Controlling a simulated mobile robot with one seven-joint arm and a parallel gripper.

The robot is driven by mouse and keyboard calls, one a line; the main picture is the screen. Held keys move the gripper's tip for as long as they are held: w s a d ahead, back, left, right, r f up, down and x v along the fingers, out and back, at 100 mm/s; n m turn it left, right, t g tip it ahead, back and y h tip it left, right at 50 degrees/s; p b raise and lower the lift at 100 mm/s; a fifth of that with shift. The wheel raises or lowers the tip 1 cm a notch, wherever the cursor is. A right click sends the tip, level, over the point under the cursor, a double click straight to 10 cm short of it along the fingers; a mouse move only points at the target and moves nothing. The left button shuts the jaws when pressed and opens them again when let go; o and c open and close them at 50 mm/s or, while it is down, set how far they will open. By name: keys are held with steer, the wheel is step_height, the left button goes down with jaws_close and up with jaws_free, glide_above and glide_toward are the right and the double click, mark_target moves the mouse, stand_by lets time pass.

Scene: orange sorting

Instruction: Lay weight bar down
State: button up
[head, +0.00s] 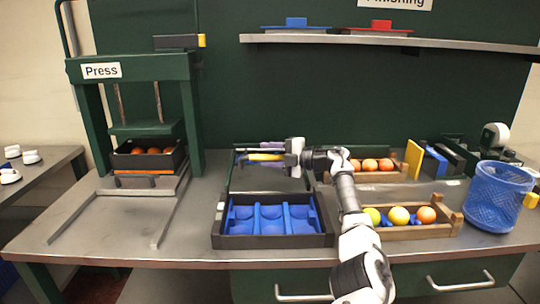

***

* Stated exercise
Transcribe the material exactly, leaving every picture out.

* Reply
Controlling a simulated mobile robot with one seven-joint arm and a parallel gripper.

The robot is driven by mouse and keyboard calls, one a line; the main picture is the screen. Held keys move the gripper's tip for as long as they are held: w s a d ahead, back, left, right, r f up, down and x v along the fingers, out and back, at 100 mm/s; n m turn it left, right, t g tip it ahead, back and y h tip it left, right at 50 degrees/s; p b raise and lower the lift at 100 mm/s; a fifth of that with shift. The wheel raises or lowers the tip 1 cm a notch, wherever the cursor is. A right click sends the tip, level, over the point under the cursor, a double click straight to 10 cm short of it along the fingers; a mouse move only points at the target and moves nothing. The left button shuts the jaws when pressed and opens them again when let go; o and c open and close them at 50 mm/s or, while it is down, set how far they will open. By name: keys are held with steer, the wheel is step_height, the left button goes down with jaws_close and up with jaws_free, glide_above and glide_toward are the right and the double click, mark_target moves the mouse, stand_by lets time pass.

Scene: orange sorting

Instruction: Lay weight bar down
State: button up
[head, +0.00s] 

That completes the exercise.